One banner in the Gwladys Street End read: “Where there is power, greed and money … there is corruption”, while another made seemingly specific reference to the suggestion in the statement from Andy Burnham, the Everton‑supporting mayor of Greater Manchester, that the Premier League had discussed the sanction against Everton in relation to the coming independent regulator, the implication being that the penalty was exemplary and political rather than deriving from pre-existing principle.

However robust Everton’s defiance, there has been a sense this weekend that things are just running against them. The one consolation of the points deduction was that it pushed Everton back into the dogfight when in other seasons it might have cast them adrift. But then Luton chose this weekend to claim their first home win of the season and Bournemouth their first away. The situation looked far worse at kick-off than it had done on Saturday morning.

It soon got even worse. Within three minutes Alejandro Garnacho had thrashed a bicycle kick into the top corner: it’s been a while since anyone at Goodison had such control of their overheads. It quickly became apparent that this was one of those days when nothing would go right.
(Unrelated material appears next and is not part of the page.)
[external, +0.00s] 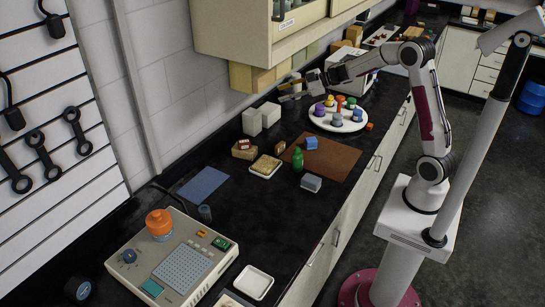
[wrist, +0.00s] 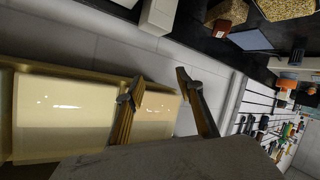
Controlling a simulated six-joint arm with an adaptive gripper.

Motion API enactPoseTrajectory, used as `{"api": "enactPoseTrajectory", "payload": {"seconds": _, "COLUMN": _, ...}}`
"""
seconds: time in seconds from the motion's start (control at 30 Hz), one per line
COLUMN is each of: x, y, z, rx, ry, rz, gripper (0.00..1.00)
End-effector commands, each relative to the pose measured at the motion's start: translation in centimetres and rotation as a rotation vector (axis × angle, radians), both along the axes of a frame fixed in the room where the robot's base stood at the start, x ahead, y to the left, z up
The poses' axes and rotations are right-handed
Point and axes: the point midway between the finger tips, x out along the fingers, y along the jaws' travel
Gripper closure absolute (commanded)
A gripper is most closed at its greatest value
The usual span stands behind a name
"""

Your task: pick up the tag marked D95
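I cannot read D95 on anything in either view. A small reddish-brown piece with a pale mark (external: 243,144) sits on a brown block (external: 245,153) on the black counter. It also shows at the top of the wrist view (wrist: 222,28). A similar piece (external: 280,147) lies near the brown mat. Whether either is the tag, I cannot tell. My gripper (external: 287,91) is raised near the wall, beyond these pieces and apart from them. In the wrist view my gripper (wrist: 160,85) has its two fingers spread with nothing between them.
A round white tray (external: 314,117) holds several coloured pieces. White boxes (external: 262,118) stand near the wall below my gripper. A brown mat (external: 340,158) carries a blue block (external: 311,143). A green bottle (external: 297,160) stands nearby. An overhead cabinet (external: 235,30) is close to my gripper.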

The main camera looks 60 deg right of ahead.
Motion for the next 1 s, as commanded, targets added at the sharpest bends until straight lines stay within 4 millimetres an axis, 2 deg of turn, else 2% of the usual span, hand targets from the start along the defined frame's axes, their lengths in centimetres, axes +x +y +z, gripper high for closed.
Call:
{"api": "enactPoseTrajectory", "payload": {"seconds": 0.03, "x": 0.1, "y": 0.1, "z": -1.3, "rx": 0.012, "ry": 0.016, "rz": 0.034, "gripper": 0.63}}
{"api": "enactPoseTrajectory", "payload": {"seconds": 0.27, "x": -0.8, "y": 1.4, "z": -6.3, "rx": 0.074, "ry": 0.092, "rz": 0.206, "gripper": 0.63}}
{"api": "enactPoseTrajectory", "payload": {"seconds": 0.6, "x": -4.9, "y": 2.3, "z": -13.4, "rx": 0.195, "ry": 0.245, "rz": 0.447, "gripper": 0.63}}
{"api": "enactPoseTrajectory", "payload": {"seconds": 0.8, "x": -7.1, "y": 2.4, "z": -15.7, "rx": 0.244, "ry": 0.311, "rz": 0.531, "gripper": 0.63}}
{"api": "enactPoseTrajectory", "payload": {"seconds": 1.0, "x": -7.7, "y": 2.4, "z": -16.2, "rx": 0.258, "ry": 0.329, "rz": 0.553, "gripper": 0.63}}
In his United career, André Onana has been a curious mix of sharp reflexes and inopportune dematerialisation. Here it was the former to the fore as he made a fine double save before the clearance was completed by Kobbie Mainoo.

Fans make their feelings clear during the match at Goodison Park.
Fans make their feelings clear during the match at Goodison Park. Photograph: Tom Jenkins/The Guardian

The 18-year-old Mainoo impressed in the summer but injury meant this was his first appearance of the season. He looks an enormous talent but why, Everton fans were entitled to ask, did he have to announce himself against them? Why did it have to be today that Marcus Rashford scored his first club goal in almost three months? Or that Anthony Martial scored his first league goal since May (even if he is a specialist, having scored more against Everton than any other club)? That goal happened to come in United’s last league win by more than a single goal – before Sunday.

And that’s without mentioning all the chances that Everton spurned in the first half. In the end they were beaten comfortably enough but, before the penalty, it could easily have gone the other way.

That’s what they have to hang on to. It would, obviously, have been better to have begun the resistance with a win, particularly given the difficulty of the fixture list over the next month. But they will not have many games in which the fates are so decisively against them.

The improvements under Sean Dyche should still be enough to keep them up if they can maintain the galvanising spirit of righteous fury. Win or lose, they have to be on the boos.